Cape Verde: a selection of 26 players and almost 26 migrant stories
Cape Verde was eliminated, but it leaves a unique message: why it is a symbol of a soccer diaspora that excited the tournament. A story that resonates
Cape Verde left the World Cup, but it leaves more than just an elimination. It leaves a football story that does not fully enter into the result, nor in the statistics of the match, nor even in the standings. The African team that took Argentina to the limit in the round of 16 was not just the team of a small island country. It was, above all, the portrait of a nation spread throughout the world.
The most powerful image is not only in the 3-2 final score, nor in the resistance against the defending champion, nor in the emotion of a fan who experienced the tournament as a collective conquest. It is in the composition of the squad: 26 footballers, 25 clubs and 14 countries represented. A team assembled like a map of the Cape Verdean diaspora.
Cape Verde has just over half a million inhabitants and a history marked by the sea, migration and extended family ties between Africa, Europe and America. Therefore, their selection is not only explained by the players born on the islands, but also by the children and grandchildren of Cape Verdeans who grew up in other countries and chose to wear the shirt of the Tubarões Azuis, the Blue Sharks.
The fact sums it all up: in the World Cup squad there were more players born in Rotterdam than in Praia, the capital of Cape Verde. According to The Guardian, six members of the team were born in the Dutch city, while four were born in Praia; In total, 11 players on the squad were born in Cape Verdean territory.
That proportion is not a statistical rarity. It is a synthesis of identity. Cape Verde is a country, but also a network. An archipelago in the Atlantic and, at the same time, a community that lives in Lisbon, Rotterdam, Paris, Boston, Luxembourg, Marseille, the United States and other points on the map. Its selection, more than many others, functions as a family reunion on a global scale.
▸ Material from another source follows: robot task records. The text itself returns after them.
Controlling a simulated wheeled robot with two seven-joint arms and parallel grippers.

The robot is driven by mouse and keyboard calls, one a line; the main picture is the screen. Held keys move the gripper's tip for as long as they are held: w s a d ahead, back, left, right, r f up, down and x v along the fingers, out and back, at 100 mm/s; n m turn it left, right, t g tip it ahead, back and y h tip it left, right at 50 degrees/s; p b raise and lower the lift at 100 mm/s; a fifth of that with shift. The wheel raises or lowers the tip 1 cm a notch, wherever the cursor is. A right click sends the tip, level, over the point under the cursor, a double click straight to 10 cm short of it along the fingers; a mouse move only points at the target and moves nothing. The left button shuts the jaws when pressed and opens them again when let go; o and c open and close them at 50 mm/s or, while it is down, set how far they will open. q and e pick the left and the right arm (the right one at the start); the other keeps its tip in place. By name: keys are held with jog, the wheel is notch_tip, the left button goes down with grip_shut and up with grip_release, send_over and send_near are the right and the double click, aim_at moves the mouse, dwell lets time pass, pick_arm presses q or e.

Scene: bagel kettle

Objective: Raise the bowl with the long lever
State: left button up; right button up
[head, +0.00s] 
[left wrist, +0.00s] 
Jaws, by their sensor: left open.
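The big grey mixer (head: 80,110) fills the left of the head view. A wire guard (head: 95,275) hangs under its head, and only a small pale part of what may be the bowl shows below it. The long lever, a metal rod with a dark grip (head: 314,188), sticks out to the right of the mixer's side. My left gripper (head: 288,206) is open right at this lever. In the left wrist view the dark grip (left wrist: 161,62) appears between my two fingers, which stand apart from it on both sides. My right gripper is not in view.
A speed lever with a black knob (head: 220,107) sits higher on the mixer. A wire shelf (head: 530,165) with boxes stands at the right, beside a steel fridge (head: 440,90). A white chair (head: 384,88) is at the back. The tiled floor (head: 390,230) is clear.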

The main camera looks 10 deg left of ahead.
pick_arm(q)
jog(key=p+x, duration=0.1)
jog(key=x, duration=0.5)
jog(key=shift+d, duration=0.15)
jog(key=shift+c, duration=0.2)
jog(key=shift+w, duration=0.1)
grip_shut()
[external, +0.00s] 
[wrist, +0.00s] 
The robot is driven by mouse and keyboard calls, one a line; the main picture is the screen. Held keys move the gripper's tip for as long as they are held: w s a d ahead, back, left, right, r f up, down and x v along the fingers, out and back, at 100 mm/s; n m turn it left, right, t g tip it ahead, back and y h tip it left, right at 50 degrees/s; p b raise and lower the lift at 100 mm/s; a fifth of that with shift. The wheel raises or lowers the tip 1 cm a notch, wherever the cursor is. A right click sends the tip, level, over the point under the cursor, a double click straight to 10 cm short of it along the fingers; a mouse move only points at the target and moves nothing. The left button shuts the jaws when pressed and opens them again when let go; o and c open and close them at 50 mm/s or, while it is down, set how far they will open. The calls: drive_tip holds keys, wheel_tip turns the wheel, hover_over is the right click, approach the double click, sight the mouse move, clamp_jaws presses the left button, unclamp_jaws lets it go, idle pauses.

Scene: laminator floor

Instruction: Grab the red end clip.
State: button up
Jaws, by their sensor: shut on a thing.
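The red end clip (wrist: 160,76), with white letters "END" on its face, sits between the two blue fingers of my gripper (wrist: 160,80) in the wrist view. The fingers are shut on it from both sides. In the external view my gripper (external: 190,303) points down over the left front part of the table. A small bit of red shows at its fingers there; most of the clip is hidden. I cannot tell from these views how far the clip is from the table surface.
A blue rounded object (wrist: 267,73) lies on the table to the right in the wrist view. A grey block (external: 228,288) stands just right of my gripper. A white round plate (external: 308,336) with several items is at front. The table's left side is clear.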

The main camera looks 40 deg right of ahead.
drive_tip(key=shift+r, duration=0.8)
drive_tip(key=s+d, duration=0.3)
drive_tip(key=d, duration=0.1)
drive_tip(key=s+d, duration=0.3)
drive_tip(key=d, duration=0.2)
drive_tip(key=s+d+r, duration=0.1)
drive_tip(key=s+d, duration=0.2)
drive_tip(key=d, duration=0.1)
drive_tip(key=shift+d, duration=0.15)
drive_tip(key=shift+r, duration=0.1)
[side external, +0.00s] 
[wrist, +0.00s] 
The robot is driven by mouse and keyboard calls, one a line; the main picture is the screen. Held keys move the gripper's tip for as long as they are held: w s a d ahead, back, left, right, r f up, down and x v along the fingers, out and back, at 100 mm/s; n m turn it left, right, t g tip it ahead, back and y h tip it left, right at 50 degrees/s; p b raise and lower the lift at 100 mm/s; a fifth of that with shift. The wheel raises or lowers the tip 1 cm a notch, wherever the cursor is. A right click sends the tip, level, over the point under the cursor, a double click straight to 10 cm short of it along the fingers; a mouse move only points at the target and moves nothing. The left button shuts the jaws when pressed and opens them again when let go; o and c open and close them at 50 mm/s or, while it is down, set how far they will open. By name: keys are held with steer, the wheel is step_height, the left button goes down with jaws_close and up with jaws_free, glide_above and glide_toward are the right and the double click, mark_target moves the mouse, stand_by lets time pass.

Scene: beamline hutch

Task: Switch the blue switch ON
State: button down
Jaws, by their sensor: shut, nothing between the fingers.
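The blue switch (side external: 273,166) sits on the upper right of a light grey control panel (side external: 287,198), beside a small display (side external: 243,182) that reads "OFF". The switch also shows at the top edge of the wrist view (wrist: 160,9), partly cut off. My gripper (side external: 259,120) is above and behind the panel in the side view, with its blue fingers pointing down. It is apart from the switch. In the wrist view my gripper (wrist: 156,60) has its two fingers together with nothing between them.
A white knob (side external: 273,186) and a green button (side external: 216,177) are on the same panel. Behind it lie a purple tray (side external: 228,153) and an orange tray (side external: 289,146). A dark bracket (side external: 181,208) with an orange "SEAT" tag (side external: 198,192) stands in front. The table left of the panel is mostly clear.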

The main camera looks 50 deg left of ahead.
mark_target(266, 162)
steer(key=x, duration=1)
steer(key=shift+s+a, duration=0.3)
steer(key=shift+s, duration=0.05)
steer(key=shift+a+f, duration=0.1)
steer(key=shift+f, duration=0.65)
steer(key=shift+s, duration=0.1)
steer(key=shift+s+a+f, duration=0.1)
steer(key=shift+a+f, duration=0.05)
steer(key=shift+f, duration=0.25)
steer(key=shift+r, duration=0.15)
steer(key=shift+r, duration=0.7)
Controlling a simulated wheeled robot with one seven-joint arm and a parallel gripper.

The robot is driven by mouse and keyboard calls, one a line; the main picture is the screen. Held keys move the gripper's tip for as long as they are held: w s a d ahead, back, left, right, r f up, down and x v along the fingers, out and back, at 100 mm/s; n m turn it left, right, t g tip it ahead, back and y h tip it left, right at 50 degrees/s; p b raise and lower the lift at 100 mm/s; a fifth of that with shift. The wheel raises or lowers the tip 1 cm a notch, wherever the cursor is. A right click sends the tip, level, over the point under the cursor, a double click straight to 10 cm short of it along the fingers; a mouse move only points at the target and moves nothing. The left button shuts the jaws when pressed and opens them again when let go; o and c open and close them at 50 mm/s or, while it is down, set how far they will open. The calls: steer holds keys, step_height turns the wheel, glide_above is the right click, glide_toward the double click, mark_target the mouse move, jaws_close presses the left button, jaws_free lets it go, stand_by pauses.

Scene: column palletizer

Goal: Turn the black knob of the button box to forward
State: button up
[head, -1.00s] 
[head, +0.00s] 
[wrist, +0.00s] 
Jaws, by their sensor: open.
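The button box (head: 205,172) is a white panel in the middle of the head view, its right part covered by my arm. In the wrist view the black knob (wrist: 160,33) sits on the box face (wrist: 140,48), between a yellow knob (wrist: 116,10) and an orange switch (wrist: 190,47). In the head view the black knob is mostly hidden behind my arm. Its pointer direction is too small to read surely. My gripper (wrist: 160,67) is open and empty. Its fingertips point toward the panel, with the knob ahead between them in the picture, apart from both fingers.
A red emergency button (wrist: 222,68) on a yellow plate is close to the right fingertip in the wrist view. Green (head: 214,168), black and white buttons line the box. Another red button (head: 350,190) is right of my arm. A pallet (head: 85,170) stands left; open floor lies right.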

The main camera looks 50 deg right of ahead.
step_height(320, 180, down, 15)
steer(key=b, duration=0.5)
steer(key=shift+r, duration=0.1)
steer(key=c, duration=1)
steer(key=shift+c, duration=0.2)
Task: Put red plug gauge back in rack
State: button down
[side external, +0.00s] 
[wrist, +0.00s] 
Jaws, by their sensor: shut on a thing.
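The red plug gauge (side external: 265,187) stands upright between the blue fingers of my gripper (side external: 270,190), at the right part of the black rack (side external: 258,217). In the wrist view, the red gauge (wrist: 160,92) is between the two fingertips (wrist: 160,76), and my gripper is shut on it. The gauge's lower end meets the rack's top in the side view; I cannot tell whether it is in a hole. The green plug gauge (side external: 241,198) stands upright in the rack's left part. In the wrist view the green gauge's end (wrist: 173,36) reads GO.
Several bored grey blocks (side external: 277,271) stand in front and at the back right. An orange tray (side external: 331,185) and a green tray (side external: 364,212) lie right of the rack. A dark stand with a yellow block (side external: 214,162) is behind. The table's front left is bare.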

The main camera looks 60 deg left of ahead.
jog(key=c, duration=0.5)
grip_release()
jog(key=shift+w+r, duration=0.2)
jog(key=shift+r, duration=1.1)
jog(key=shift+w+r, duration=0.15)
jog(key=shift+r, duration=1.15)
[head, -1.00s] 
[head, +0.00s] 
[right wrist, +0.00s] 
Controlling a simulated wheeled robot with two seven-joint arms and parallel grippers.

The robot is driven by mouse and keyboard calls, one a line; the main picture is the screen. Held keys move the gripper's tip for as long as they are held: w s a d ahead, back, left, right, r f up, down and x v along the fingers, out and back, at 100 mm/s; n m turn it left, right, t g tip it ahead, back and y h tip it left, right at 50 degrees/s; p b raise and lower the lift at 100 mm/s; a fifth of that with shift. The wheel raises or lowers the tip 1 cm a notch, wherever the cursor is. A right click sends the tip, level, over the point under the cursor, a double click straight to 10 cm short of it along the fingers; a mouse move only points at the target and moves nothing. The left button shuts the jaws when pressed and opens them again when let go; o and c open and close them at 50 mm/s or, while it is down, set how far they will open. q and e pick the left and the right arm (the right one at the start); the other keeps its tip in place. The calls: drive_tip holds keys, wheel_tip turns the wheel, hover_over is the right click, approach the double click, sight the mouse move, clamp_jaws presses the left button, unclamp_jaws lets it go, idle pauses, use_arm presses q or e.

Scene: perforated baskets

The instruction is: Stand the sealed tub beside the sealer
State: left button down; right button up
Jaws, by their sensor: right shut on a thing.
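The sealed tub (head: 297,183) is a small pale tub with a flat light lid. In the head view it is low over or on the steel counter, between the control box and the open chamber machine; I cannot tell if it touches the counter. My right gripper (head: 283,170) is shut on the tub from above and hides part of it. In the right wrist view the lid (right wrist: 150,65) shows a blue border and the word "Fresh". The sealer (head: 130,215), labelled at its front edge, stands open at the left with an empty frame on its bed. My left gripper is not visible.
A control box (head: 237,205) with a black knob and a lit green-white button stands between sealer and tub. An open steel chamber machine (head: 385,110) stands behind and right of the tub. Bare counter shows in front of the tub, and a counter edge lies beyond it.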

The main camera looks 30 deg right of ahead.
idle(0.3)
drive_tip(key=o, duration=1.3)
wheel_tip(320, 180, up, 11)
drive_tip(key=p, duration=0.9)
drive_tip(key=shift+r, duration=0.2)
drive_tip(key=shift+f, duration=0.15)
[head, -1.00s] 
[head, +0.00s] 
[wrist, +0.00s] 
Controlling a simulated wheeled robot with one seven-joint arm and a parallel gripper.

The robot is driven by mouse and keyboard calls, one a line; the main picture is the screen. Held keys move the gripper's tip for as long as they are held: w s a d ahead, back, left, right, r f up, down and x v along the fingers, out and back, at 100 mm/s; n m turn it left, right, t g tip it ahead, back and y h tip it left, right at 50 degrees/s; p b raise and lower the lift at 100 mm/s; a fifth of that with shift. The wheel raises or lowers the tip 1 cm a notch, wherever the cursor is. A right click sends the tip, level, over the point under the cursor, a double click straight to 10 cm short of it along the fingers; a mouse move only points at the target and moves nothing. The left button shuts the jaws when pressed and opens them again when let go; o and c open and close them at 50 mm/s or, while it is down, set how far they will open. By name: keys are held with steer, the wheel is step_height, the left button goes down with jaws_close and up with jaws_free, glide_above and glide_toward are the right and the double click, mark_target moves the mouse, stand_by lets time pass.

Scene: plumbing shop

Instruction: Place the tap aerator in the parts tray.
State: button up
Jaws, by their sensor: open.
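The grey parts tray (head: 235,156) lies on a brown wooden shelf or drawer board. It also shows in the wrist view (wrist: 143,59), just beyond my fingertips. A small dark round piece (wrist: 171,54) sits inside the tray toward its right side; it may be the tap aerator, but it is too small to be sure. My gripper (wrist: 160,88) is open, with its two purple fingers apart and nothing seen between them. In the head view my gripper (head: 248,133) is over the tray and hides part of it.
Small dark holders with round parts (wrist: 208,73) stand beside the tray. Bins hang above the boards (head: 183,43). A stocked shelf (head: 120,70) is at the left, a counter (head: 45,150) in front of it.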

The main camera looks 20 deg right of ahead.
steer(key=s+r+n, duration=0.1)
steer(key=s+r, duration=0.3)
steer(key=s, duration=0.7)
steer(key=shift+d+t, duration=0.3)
In modern football, almost all teams have players distributed across different leagues. But in Cape Verde this dispersion has another meaning. It is not a power that exports talent to large markets, but rather a small country that builds competitiveness based on its migratory ties. Each call is also a search: find players with Cape Verdean roots, convince them, integrate them and build a common belonging.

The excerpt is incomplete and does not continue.